The world must agree to stop extracting new fossil fuels and also aggressively deploy technology to limit the growth of greenhouse gasses, the chief executive of Europe’s biggest utility Enel said on Wednesday.

“We have to agree that we have to stop the extraction of additional fossil fuels round the planet,” Francesco Starace told a Reuters Events Global Energy Transition conference.

In May, the International Energy Agency said investors should not fund new oil, gas and coal supply projects if the world wanted to reach net zero emissions by mid-century.

Starace said the IEA report was a big surprise given the body was first set up by the oil and gas industry in the 1970s, but said current technology could make the demand feasible.

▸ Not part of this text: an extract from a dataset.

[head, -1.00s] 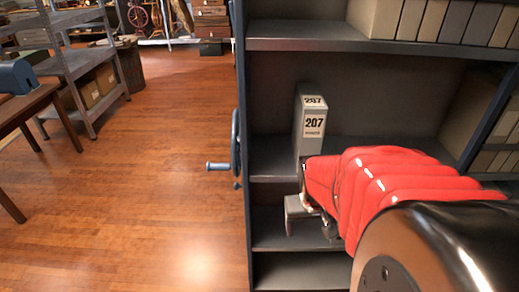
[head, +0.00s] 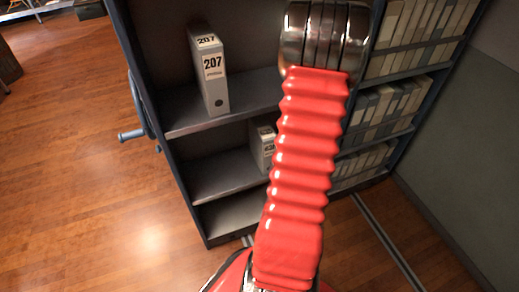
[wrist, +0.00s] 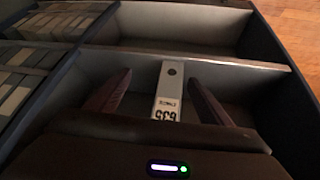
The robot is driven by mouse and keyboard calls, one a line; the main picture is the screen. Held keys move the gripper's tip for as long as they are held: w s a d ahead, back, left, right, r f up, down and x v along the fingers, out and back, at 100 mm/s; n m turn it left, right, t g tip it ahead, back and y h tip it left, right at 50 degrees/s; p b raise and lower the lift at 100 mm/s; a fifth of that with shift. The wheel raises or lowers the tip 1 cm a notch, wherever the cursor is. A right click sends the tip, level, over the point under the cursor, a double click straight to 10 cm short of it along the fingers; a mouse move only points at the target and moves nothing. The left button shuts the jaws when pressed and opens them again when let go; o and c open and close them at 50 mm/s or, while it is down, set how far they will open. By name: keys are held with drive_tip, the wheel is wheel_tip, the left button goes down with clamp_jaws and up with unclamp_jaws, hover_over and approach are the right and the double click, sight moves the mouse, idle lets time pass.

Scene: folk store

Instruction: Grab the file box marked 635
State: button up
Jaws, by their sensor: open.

In addition, over the next ten years, he said the industry needed to work on technologies that are not yet mature, such as green hydrogen and ways of extracting carbon from the atmosphere.

“Direct Air Capture and carbon capture technologies are not satisfactory at the moment,” he said.

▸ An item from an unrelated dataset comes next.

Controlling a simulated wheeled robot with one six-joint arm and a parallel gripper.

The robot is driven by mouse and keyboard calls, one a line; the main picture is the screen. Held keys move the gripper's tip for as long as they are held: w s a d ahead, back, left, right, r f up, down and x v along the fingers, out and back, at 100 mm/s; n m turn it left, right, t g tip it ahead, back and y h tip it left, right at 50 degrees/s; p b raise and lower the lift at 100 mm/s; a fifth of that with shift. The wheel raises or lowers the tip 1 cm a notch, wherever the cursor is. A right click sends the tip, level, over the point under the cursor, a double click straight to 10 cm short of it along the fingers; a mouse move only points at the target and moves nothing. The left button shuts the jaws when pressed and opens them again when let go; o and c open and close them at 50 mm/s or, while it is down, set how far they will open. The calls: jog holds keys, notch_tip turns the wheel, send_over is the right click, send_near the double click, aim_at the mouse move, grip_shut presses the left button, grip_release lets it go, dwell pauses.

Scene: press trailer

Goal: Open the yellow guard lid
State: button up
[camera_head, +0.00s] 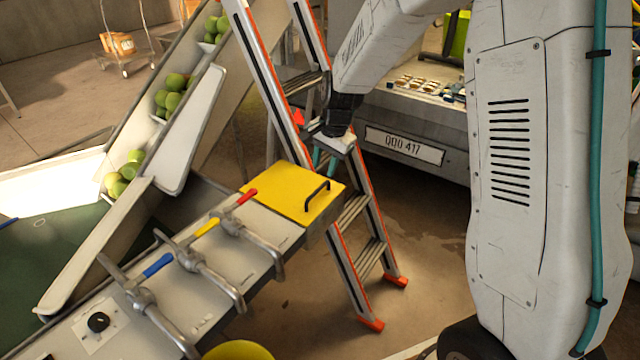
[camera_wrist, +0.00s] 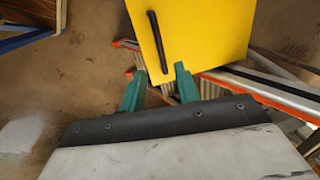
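The yellow guard lid (camera_head: 292,192) lies flat and closed on the right end of the grey press bench. It has a black bar handle (camera_head: 317,195) near its right edge. In the wrist view the yellow lid (camera_wrist: 205,35) fills the top middle, with its black handle (camera_wrist: 157,42) running up and down along its left part. My gripper (camera_head: 324,160) is just beyond the lid, above its far right corner. Its teal fingers (camera_wrist: 158,88) are apart with nothing between them. The lower end of the handle shows just ahead of the gap between the fingers, not gripped.
Levers with blue (camera_head: 158,265), yellow (camera_head: 207,227) and red (camera_head: 246,197) grips stand on the bench left of the lid. A stepladder (camera_head: 352,292) with orange edges stands close behind my gripper. A chute (camera_head: 100,235) with green fruit rises at the left. Open floor lies right of the bench.

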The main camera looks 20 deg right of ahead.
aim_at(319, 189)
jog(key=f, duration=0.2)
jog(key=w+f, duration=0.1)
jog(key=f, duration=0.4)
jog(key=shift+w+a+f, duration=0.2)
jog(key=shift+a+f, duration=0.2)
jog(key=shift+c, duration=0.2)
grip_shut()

The Italian group is the world’s biggest listed green energy company by installed capacity and has plans to spend 150 billion euros of its own money to nearly triple its owned capacity to 120 gigawatts and cut carbon emissions by 80% through 2030.

Starace, CEO since 2014, said studies showed the energy transition would create a net increase in jobs and economic growth but millions of people needed to be retrained and re-skilled in industries that will lose out.

“Without doing that, the transition will take longer… and it will be very controversial,” he said.